In this exhibition, we presented projects developed by the KABK Research Group 2018 which address through a combination of theoretical, historical and practice-based research some of the pressing issues of our time, namely: ecological crisis, digital pollution, surveillance infrastructure, coloniality and affect space.

Whilst some of the artistic outcomes of the research were displayed, the aim of this exhibition was to extrapolate and make legible the research methods that were used to gather, surface and analyse findings. By methods, we mean the ways one goes about doing research.

Some of the methods are derived from the humanities and social sciences, including interviewing, fieldwork and text or image analysis; whilst others, like experimentation with drawing and photography, emerge from the particular sensibilities and material registers of art and design practice.

Some methods are natively digital like internet scraping, gleaning data from satellite imagery and the deployment of AR and Machine Learning systems. Others use tactics from activism, like workshop organization, interventions and public debate; others still use fictional and satirical strategies to defamiliarize and destabilise.
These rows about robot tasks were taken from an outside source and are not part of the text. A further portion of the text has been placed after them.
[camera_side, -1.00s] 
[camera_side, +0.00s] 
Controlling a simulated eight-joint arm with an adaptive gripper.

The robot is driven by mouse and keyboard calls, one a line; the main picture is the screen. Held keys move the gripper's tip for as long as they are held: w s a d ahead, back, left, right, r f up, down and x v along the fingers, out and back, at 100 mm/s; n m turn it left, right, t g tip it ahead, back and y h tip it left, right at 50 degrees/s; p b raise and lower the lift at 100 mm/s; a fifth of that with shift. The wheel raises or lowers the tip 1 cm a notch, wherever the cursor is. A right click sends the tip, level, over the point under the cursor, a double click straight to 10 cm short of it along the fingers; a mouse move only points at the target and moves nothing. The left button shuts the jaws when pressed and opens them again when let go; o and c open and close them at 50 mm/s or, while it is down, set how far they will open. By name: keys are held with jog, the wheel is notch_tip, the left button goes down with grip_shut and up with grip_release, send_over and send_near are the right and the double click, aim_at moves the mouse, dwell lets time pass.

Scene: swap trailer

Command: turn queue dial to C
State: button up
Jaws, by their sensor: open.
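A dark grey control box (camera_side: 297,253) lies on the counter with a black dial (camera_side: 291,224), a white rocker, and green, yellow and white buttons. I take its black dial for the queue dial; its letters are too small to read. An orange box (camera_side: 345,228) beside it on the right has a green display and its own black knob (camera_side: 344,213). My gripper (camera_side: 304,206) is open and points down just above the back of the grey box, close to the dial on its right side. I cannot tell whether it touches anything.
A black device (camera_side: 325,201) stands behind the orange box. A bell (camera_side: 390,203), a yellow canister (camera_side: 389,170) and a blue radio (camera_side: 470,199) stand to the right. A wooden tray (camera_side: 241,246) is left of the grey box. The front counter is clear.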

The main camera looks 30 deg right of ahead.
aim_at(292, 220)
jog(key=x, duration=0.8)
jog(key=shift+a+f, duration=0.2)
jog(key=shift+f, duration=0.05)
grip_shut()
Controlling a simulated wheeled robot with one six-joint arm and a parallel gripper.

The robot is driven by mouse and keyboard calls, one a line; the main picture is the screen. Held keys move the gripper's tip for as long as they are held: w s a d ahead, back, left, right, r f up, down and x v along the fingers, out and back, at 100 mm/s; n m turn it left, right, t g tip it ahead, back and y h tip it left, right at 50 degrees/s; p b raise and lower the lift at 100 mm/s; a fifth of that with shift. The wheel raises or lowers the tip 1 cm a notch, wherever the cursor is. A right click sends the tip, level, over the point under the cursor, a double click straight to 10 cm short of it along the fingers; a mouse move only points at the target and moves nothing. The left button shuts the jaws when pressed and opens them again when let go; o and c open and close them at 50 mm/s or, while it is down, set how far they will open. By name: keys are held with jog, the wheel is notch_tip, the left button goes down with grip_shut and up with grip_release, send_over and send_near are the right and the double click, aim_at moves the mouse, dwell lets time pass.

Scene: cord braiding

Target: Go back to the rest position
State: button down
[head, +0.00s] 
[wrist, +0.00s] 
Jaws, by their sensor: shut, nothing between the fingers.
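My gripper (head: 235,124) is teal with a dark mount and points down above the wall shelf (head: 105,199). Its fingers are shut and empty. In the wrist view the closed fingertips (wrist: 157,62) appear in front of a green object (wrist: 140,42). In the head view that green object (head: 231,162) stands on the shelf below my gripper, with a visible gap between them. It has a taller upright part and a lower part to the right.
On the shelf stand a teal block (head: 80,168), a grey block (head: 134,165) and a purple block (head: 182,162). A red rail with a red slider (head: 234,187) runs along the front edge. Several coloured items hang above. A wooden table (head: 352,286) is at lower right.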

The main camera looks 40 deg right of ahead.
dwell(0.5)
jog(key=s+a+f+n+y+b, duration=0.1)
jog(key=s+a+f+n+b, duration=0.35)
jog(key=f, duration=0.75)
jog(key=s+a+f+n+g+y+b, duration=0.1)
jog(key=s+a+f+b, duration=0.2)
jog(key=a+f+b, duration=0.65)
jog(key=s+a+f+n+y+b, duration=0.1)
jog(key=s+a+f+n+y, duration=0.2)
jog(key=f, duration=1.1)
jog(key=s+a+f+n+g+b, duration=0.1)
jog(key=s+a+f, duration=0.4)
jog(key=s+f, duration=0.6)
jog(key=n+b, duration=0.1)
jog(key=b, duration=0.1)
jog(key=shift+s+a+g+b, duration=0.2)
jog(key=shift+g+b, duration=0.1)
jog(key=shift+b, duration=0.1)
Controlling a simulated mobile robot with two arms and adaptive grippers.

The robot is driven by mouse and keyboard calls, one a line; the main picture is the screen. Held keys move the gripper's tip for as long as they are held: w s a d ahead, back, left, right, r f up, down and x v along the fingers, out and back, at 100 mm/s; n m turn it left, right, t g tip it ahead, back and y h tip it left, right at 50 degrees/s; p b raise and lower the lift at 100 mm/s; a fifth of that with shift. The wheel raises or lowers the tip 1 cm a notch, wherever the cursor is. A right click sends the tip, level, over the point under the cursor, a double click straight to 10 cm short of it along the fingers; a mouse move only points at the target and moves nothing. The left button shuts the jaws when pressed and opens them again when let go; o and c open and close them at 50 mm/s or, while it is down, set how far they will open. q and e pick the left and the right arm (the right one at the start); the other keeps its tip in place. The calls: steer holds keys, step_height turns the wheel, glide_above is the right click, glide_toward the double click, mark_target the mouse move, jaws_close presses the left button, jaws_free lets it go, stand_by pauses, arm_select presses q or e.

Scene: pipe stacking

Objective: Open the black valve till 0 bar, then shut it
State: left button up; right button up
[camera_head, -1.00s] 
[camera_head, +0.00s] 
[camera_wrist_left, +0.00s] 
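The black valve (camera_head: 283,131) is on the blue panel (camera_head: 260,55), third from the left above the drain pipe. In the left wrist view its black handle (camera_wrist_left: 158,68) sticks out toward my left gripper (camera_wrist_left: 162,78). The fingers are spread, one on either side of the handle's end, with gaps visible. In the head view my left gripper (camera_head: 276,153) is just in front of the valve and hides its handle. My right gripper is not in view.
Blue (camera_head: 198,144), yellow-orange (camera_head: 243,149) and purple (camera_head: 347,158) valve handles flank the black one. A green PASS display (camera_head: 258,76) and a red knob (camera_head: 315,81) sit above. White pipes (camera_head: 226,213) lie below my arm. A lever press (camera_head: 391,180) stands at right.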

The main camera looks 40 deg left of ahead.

With this exhibition we sought to reveal and reflect upon the normally hidden mechanics and motivations of the research process—the tools and techniques used for gathering, sifting, and evaluating, the references consulted, and the quandaries and breakthroughs experienced. Through doing so, we hoped to contribute to the building of a research culture at KABK that is open and imaginative as well as rigorous and robust.

Presented by the KABK Lectorate Design

Practical Information

Dates

6 December-10 December 2019

Opening and Drinks Reception

Friday December 6, 18:30 (Directly after the Fault Lines Symposium)

Location

KABK Gallery 1, PA.007

Opening Hours

Opening: Friday 6 December, 18:30–20.30

The exhibition is open on
Saturday 7 December: 10:00–17:00
Monday 9 December: 10:00–18:00
Tuesday 10 December: 10:00–17:00, followed by the book launch In Between Words (17:00-19:00)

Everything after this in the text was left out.